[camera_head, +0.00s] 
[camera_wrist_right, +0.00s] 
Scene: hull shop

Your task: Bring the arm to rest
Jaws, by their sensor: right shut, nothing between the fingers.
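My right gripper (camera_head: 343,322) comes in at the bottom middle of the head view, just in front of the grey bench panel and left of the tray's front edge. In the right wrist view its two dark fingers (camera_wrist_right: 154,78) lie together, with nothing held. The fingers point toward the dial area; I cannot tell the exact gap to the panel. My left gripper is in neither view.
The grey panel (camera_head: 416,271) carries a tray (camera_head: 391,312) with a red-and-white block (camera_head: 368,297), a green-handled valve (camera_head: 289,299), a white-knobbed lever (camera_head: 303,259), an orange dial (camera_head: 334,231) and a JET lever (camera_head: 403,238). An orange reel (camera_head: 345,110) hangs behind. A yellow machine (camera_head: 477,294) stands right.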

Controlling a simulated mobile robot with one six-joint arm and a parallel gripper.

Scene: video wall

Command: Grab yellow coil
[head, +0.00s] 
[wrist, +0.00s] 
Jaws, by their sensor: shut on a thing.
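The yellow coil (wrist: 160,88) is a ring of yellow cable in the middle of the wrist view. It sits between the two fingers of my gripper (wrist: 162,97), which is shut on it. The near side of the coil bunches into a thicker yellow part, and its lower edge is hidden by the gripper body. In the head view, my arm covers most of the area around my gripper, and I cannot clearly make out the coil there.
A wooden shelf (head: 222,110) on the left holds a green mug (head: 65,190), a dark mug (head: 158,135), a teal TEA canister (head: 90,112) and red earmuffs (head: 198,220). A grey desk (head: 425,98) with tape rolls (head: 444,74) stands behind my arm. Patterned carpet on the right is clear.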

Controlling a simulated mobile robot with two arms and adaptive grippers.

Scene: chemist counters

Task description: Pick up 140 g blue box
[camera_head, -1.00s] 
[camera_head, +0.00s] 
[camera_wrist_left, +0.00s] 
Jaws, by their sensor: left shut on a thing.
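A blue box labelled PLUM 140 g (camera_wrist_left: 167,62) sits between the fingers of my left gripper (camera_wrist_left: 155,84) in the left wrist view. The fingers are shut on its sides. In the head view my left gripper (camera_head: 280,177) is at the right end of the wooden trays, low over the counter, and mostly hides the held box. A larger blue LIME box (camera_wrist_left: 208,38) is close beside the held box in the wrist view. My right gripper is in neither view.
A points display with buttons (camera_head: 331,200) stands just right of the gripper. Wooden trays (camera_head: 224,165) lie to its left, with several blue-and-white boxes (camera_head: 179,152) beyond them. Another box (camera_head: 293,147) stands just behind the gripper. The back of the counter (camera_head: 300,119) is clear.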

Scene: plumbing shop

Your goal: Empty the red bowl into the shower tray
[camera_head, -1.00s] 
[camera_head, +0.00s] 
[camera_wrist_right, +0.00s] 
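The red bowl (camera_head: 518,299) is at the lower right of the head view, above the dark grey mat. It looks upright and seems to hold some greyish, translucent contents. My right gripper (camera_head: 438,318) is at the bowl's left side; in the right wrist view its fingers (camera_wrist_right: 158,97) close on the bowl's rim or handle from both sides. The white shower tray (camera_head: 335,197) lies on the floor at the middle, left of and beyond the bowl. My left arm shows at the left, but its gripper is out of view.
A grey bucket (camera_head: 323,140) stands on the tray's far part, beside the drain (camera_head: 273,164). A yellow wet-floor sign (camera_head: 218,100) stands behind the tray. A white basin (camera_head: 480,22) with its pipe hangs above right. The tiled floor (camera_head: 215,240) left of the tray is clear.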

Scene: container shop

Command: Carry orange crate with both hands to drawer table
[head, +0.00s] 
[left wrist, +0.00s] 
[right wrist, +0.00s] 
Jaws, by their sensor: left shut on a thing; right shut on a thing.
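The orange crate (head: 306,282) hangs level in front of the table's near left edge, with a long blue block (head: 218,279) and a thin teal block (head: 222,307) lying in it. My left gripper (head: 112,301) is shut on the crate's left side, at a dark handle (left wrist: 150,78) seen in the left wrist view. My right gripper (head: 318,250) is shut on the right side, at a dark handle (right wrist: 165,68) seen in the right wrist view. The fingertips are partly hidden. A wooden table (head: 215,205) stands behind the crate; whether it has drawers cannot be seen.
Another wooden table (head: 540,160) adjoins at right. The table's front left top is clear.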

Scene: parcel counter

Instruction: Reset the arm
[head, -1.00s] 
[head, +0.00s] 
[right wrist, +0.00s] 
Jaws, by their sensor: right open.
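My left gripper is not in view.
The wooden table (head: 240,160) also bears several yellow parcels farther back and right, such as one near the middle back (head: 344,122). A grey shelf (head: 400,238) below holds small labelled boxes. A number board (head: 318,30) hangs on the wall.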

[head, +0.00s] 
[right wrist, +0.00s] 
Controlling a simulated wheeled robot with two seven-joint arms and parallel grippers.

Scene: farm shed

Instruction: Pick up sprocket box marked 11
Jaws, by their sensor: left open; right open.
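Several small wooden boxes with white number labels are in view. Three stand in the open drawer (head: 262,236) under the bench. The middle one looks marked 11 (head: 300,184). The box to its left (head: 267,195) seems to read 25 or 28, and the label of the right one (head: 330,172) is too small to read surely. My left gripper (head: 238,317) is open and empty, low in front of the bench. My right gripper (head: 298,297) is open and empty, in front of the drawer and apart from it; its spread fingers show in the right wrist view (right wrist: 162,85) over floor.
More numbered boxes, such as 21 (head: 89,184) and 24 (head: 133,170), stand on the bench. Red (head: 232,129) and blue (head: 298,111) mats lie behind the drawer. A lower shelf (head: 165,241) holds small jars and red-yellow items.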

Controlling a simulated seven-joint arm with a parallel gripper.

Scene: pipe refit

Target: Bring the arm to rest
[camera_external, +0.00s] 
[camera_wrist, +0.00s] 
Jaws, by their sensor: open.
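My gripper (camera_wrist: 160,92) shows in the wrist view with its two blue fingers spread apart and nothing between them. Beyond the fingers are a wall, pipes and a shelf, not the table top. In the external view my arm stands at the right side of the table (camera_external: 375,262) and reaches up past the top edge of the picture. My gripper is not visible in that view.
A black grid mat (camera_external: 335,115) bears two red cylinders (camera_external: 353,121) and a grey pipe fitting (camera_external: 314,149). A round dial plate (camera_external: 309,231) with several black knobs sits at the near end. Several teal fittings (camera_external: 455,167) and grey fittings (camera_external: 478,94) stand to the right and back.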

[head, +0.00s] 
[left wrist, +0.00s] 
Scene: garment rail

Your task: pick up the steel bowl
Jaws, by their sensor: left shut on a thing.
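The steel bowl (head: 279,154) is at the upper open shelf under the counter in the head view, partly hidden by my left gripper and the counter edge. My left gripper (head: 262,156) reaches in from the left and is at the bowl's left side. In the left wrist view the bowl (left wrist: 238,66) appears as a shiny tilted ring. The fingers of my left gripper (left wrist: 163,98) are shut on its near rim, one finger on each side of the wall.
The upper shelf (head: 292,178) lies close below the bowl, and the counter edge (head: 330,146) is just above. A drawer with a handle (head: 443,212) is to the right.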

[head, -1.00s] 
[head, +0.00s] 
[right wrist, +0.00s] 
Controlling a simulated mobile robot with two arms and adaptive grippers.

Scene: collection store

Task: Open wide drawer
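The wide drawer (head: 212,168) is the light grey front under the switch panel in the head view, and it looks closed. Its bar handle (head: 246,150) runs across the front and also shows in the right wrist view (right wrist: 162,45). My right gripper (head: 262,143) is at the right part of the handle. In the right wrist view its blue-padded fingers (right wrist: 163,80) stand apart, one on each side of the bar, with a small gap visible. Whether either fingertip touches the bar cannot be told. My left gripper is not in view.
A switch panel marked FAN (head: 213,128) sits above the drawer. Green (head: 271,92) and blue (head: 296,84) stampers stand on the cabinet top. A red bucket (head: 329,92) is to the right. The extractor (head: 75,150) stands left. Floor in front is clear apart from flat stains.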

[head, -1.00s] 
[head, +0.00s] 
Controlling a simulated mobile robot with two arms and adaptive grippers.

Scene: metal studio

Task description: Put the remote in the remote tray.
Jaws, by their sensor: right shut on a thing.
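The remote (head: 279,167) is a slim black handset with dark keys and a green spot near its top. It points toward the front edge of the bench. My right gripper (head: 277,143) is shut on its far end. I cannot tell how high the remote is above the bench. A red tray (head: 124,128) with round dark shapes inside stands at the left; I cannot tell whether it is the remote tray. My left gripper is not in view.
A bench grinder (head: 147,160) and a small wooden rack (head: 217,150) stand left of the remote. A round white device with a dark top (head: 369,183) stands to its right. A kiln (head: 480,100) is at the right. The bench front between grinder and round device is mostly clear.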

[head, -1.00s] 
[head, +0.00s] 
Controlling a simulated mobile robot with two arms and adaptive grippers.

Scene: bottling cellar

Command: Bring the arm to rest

:::

§ **What is expected**
From the line containing "Jaws, by their sensor: right shut on a thing." down to the last line, reproduce the records exactly. Include both ends.

§ **Answer in full**
Jaws, by their sensor: right shut on a thing.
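The remote (head: 279,167) is a slim black handset with dark keys and a green spot near its top. It points toward the front edge of the bench. My right gripper (head: 277,143) is shut on its far end. I cannot tell how high the remote is above the bench. A red tray (head: 124,128) with round dark shapes inside stands at the left; I cannot tell whether it is the remote tray. My left gripper is not in view.
A bench grinder (head: 147,160) and a small wooden rack (head: 217,150) stand left of the remote. A round white device with a dark top (head: 369,183) stands to its right. A kiln (head: 480,100) is at the right. The bench front between grinder and round device is mostly clear.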

[head, -1.00s] 
[head, +0.00s] 
Controlling a simulated mobile robot with two arms and adaptive grippers.

Scene: bottling cellar

Command: Bring the arm to rest

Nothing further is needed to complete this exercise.